▶ **Given records**
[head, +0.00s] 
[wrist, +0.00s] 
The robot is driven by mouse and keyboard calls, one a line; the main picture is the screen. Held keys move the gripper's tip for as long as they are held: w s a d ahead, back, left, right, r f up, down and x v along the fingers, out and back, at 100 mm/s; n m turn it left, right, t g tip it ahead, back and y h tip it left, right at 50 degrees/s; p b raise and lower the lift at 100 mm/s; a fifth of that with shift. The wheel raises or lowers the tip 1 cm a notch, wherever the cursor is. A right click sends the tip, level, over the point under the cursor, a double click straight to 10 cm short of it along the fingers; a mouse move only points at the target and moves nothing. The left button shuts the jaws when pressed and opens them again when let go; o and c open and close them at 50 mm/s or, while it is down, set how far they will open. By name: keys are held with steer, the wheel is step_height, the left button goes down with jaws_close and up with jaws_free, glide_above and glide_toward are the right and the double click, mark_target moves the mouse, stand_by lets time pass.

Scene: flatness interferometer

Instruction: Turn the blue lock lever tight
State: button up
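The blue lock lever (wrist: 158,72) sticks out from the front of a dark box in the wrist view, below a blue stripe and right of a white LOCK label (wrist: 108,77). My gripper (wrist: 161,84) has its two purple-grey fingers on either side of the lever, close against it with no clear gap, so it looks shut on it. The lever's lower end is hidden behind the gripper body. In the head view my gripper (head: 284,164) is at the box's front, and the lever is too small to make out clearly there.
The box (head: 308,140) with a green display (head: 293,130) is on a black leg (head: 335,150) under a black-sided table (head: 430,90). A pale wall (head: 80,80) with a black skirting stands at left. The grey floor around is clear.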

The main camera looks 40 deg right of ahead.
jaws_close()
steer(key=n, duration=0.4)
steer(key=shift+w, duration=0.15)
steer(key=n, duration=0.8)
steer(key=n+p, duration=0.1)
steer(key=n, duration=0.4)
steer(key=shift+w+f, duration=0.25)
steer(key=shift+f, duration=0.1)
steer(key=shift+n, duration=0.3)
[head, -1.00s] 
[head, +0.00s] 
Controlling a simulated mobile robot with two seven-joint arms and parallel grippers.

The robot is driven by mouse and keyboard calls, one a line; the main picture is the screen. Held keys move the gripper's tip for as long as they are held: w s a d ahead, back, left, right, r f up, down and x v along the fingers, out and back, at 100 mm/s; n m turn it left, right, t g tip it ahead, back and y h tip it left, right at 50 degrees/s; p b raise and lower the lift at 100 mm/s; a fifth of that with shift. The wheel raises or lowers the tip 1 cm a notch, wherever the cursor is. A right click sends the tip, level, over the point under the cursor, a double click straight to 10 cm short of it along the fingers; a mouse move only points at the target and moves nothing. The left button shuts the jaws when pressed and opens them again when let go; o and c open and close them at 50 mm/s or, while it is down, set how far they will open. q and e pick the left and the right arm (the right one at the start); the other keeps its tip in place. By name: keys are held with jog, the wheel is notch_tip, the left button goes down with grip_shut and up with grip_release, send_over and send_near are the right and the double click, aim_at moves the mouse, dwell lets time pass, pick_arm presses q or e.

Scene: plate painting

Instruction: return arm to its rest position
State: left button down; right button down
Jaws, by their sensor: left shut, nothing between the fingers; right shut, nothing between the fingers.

▶ **Exercise prompt**
Write out every record, exactly as written.

▶ **Result of the exercise**
[head, +0.00s] 
[wrist, +0.00s] 
The robot is driven by mouse and keyboard calls, one a line; the main picture is the screen. Held keys move the gripper's tip for as long as they are held: w s a d ahead, back, left, right, r f up, down and x v along the fingers, out and back, at 100 mm/s; n m turn it left, right, t g tip it ahead, back and y h tip it left, right at 50 degrees/s; p b raise and lower the lift at 100 mm/s; a fifth of that with shift. The wheel raises or lowers the tip 1 cm a notch, wherever the cursor is. A right click sends the tip, level, over the point under the cursor, a double click straight to 10 cm short of it along the fingers; a mouse move only points at the target and moves nothing. The left button shuts the jaws when pressed and opens them again when let go; o and c open and close them at 50 mm/s or, while it is down, set how far they will open. By name: keys are held with steer, the wheel is step_height, the left button goes down with jaws_close and up with jaws_free, glide_above and glide_toward are the right and the double click, mark_target moves the mouse, stand_by lets time pass.

Scene: flatness interferometer

Instruction: Turn the blue lock lever tight
State: button up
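The blue lock lever (wrist: 158,72) sticks out from the front of a dark box in the wrist view, below a blue stripe and right of a white LOCK label (wrist: 108,77). My gripper (wrist: 161,84) has its two purple-grey fingers on either side of the lever, close against it with no clear gap, so it looks shut on it. The lever's lower end is hidden behind the gripper body. In the head view my gripper (head: 284,164) is at the box's front, and the lever is too small to make out clearly there.
The box (head: 308,140) with a green display (head: 293,130) is on a black leg (head: 335,150) under a black-sided table (head: 430,90). A pale wall (head: 80,80) with a black skirting stands at left. The grey floor around is clear.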

The main camera looks 40 deg right of ahead.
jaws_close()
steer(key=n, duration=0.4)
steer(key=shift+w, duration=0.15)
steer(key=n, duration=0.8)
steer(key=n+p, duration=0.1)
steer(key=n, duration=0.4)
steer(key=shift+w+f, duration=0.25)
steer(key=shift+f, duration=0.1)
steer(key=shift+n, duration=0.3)
[head, -1.00s] 
[head, +0.00s] 
Controlling a simulated mobile robot with two seven-joint arms and parallel grippers.

The robot is driven by mouse and keyboard calls, one a line; the main picture is the screen. Held keys move the gripper's tip for as long as they are held: w s a d ahead, back, left, right, r f up, down and x v along the fingers, out and back, at 100 mm/s; n m turn it left, right, t g tip it ahead, back and y h tip it left, right at 50 degrees/s; p b raise and lower the lift at 100 mm/s; a fifth of that with shift. The wheel raises or lowers the tip 1 cm a notch, wherever the cursor is. A right click sends the tip, level, over the point under the cursor, a double click straight to 10 cm short of it along the fingers; a mouse move only points at the target and moves nothing. The left button shuts the jaws when pressed and opens them again when let go; o and c open and close them at 50 mm/s or, while it is down, set how far they will open. q and e pick the left and the right arm (the right one at the start); the other keeps its tip in place. By name: keys are held with jog, the wheel is notch_tip, the left button goes down with grip_shut and up with grip_release, send_over and send_near are the right and the double click, aim_at moves the mouse, dwell lets time pass, pick_arm presses q or e.

Scene: plate painting

Instruction: return arm to its rest position
State: left button down; right button down
Jaws, by their sensor: left shut, nothing between the fingers; right shut, nothing between the fingers.

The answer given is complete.